EXERCISE DIRECTIONS: Below are entries. Give back exactly the lines from the one containing "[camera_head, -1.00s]" through the one containing "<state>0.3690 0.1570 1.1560", inclusive, without the pictures.

Saved entries:

──────────────────────────────

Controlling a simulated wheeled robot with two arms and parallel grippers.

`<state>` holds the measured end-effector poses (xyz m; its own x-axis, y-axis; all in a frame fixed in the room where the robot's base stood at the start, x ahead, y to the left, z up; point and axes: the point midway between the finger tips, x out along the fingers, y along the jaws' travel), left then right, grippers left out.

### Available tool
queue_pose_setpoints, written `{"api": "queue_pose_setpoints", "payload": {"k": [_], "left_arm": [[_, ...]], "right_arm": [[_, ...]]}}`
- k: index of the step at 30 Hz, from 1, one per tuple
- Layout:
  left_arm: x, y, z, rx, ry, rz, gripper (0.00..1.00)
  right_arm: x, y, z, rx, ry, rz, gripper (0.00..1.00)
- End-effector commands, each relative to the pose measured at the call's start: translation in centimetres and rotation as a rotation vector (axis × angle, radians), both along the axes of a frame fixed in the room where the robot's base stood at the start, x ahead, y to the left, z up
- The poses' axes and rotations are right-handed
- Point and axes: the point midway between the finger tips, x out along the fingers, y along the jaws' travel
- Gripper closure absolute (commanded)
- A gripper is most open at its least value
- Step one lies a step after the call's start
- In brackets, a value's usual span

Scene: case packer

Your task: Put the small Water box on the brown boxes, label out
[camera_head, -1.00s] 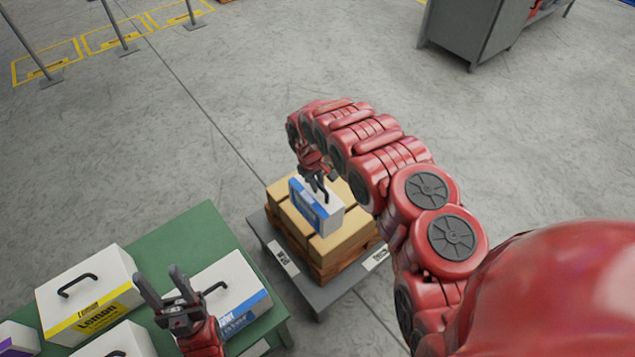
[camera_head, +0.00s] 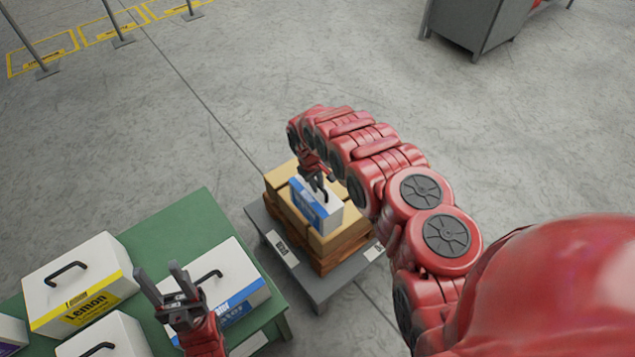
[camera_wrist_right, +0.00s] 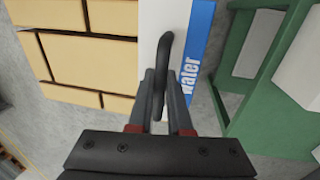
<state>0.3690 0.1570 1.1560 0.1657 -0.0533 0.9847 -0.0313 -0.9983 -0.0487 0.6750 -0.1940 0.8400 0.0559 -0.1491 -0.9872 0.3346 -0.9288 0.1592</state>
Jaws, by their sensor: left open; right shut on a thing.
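The small Water box (camera_head: 322,212), white with a blue label band, is at the brown boxes (camera_head: 345,240) stacked on a pallet. Its blue label side faces the lower left, toward the green table. My right gripper (camera_head: 318,190) is shut on the box's black handle from above; the handle (camera_wrist_right: 162,70) shows between its fingers in the right wrist view. Whether the box touches the brown boxes or hangs just above them, I cannot tell. My left gripper (camera_head: 166,284) is open and empty, above the green table in front of a larger Water box (camera_head: 237,270).
The green table (camera_head: 184,228) holds a Lemon box (camera_head: 75,270) and other white handled boxes. A grey platform (camera_head: 318,289) carries the pallet and brown boxes. A grey cabinet (camera_head: 470,30) stands at the back right. The floor between is clear.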

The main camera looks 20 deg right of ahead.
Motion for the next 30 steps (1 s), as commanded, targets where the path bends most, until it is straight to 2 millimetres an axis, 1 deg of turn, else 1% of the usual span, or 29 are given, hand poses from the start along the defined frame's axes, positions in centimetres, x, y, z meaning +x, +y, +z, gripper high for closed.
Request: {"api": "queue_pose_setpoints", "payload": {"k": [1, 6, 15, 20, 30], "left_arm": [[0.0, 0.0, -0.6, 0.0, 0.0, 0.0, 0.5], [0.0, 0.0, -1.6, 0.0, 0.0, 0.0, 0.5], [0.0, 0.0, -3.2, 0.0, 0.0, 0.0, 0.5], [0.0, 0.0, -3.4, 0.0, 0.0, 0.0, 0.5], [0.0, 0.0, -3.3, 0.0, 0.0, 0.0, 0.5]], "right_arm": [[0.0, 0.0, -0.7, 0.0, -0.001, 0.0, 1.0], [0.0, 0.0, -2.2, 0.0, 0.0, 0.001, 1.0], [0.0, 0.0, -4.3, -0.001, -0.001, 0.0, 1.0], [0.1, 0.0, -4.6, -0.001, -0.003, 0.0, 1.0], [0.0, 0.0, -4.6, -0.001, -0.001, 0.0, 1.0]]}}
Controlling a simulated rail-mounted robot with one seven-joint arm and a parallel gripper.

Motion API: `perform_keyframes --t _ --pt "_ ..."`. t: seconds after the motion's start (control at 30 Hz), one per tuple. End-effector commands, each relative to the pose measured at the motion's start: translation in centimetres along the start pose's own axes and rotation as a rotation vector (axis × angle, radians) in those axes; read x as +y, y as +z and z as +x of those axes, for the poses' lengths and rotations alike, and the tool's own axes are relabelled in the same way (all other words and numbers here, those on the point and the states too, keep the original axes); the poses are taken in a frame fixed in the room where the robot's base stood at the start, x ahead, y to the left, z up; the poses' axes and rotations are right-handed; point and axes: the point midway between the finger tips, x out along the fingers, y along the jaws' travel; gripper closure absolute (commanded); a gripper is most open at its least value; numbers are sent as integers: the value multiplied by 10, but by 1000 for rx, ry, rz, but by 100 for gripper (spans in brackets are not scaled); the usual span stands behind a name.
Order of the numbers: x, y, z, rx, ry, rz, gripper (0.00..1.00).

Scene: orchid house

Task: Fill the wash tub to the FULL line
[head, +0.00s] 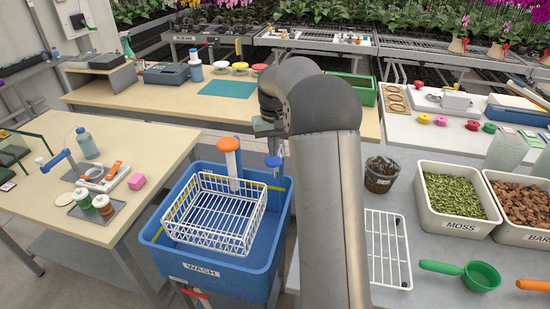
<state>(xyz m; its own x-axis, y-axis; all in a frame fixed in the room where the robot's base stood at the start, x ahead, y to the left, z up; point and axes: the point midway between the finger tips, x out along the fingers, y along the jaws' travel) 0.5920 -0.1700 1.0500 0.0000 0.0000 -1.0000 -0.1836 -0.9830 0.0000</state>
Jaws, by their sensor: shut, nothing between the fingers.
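The blue wash tub (236,284) stands in the lower middle of the head view, with a WASH label on its front. A white wire basket (190,233) sits in it. A yellow line (276,187) shows on its inner back wall; I cannot read any lettering there. A white post with an orange top (230,146) and a smaller blue-topped fitting (273,161) stand at the tub's back. The water level is hard to tell. My gripper (278,147) is shut and empty above the back right of the tub, near the blue top, partly hidden by my arm.
A red-handled fitting (190,291) shows below the tub's front. The left bench (95,221) holds bottles and a pink block. The right bench holds a dark pot (380,175), a moss bin (453,229), a wire rack and a green scoop (478,275).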

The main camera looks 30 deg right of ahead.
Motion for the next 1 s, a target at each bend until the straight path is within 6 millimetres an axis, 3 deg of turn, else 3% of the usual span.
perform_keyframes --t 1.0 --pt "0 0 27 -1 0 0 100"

──────────────────────────────

TASK ANSWER:
[camera_head, -1.00s] 
[camera_head, +0.00s] 
[camera_wrist_right, +0.00s] 
<state>0.3690 0.1570 1.1560 0.1657 -0.0533 0.9847 -0.0313 -0.9983 -0.0487 0.6750 -0.1940 0.8400 0.0559 -0.1491 -0.9872 0.3346 -0.9288 0.1592</state>

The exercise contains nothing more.